At the same time, you dine on a stool at a counter, watching cooks just a few feet away preparing your food. The servers are friendly, even chatty.
The balancing act carries through to the setting itself. The walls are old exposed brick, the ceiling above punched tin. A large framed picture of Charleston's brightly colored houses sets a decidedly local tone. But the kitchen — which occupies the back part of the room, separated from diners by only a low counter — is all gleaming stainless steel and tile, dominated by a huge flat-top induction range.
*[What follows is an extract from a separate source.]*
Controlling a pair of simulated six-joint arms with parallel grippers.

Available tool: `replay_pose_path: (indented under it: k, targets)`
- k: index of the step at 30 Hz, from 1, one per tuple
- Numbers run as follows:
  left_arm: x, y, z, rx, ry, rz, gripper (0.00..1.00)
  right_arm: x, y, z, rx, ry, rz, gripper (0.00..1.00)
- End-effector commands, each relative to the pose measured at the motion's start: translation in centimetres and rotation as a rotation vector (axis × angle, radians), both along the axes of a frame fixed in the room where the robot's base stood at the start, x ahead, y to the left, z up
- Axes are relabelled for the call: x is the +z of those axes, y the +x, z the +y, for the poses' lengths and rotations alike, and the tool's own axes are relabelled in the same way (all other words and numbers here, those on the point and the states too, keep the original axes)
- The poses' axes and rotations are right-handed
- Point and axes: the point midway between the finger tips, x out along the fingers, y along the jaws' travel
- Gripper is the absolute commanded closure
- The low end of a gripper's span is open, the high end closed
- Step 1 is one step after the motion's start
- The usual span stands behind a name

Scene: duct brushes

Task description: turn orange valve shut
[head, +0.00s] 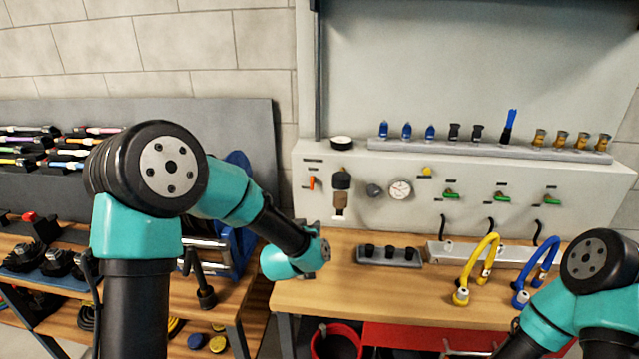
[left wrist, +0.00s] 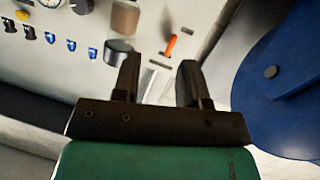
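The orange valve (head: 311,183) is a small upright lever at the left end of the white wall panel in the head view. In the left wrist view the orange valve (left wrist: 171,46) appears tilted, just beyond the fingertips. My left gripper (left wrist: 160,66) is open, its two dark fingers apart with nothing between them. In the head view it is small and partly hidden by my own wrist, below the valve. I cannot see any contact with the valve. My right gripper is out of view; only part of my right arm shows at lower right.
A filter unit (head: 341,195) and a pressure gauge (head: 400,189) sit right of the valve. Green valves (head: 450,194) are further right. A blue disc (left wrist: 285,85) stands close beside my left gripper. Yellow (head: 477,266) and blue hoses (head: 535,275) stand on the bench.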

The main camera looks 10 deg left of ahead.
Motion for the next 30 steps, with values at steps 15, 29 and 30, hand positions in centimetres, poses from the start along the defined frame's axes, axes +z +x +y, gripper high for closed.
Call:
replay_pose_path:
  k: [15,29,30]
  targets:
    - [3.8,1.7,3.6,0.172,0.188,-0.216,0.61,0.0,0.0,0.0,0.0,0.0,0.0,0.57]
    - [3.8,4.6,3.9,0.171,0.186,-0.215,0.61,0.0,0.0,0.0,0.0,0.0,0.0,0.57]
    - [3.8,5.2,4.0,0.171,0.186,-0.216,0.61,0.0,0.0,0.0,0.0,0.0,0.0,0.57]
Perhaps the only thing that jars are the servers' uniforms — plaid green pants and matching vests over white shirts, perhaps delivered to the wrong restaurant by mistake. Not so with the music, which tends toward indie rock but is never loud or intrusive.
In August 2014, as I was retiring for the first time from restaurant reviewing, Brock was about to open his taco joint, Minero. He told the James Beard Foundation that his new mode was going to be "small, extremely fun, and even more affordable. No more serious restaurants for me."
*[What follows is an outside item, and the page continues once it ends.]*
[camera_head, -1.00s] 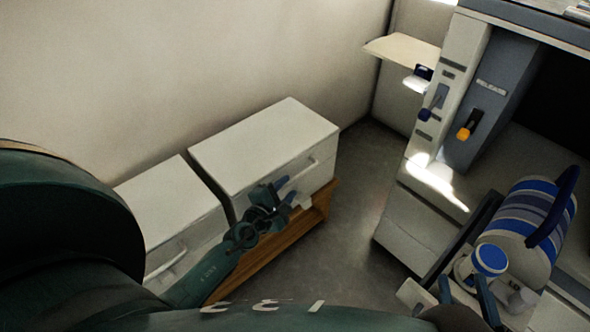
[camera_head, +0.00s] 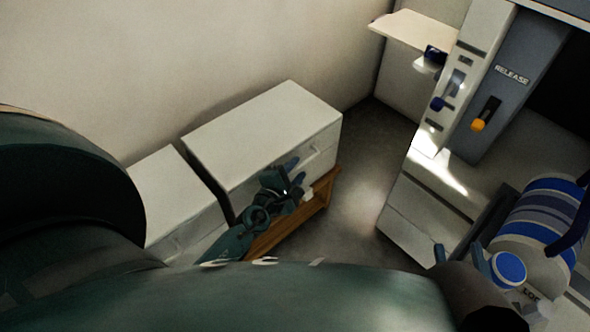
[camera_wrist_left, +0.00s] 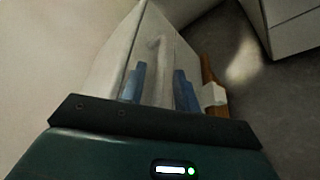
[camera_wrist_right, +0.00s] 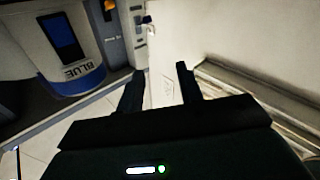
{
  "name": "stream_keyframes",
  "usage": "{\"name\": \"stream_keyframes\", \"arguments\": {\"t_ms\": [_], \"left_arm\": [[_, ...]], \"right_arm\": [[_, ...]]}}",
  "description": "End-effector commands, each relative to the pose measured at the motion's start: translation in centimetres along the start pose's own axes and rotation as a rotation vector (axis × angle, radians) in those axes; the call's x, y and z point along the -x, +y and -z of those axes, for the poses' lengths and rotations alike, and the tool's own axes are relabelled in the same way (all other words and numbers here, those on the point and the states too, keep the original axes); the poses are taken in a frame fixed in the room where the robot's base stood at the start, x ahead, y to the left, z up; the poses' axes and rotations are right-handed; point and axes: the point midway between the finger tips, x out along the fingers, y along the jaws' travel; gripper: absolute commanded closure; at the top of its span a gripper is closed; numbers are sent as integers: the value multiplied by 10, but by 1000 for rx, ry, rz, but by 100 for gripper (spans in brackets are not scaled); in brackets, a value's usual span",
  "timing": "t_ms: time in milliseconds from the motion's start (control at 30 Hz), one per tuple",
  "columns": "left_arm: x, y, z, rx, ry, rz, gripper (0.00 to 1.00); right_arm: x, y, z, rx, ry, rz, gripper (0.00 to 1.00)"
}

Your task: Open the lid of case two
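Two white cases stand side by side on a low wooden stand (camera_head: 322,192) against the wall. The larger one is the right case (camera_head: 265,130), with its lid down and a handle (camera_head: 312,155) on its front. The left case (camera_head: 165,190) is partly hidden by my arm; its lid is also down. I see no number on either. My left gripper (camera_head: 296,180) is in front of the right case. In the left wrist view its blue fingers (camera_wrist_left: 158,86) are apart, with the handle (camera_wrist_left: 155,48) ahead, between them in the picture. My right gripper (camera_wrist_right: 160,88) is open and empty.
A grey-and-white machine (camera_head: 480,85) with a yellow lever (camera_head: 480,124) stands at the right. A blue-striped canister (camera_head: 540,215) is near my right gripper. A small shelf (camera_head: 412,30) juts from the back corner. The floor (camera_head: 365,190) between stand and machine is clear.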

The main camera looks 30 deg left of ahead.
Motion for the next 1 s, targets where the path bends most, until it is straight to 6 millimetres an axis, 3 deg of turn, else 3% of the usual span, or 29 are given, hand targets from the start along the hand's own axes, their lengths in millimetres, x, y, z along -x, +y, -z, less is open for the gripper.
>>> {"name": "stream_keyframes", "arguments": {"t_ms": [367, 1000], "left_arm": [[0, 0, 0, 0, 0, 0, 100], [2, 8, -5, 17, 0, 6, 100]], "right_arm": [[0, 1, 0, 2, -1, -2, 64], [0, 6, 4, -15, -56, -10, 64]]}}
Perhaps it's wise to take Brock's bold pronouncements with a grain of salt, at least when it comes to the long term, for now he's come around full circle. "I'm tired of making burgers," Brock told Brett Martin in a November GQ profile. "I'm tired of making fried chicken, I'm tired of making corn bread."
For years, McCrady's Restaurant was strained by the tension between the avant garde and the comfortable — the desire to serve an experimental, all-in tasting menu while also catering to those who just wanted a big steak. By decoupling the two modes, Brock has found what seems a promising path forward for himself.
Might it also it be a path forward for the Charleston dining scene in general, a return to the relentless, obsessive focus on technique and ingredients while still embracing the more casual contemporary mode? Or will it remain a small outpost off on the side, an adjunct for a few ambitious eaters while the crowds dine on oysters and bearnaise-oozing Tavern burgers in the larger McCrady's Tavern space next door?
I don't have an answer to that one yet. But for one brief night, at least, I felt like I had found my city again.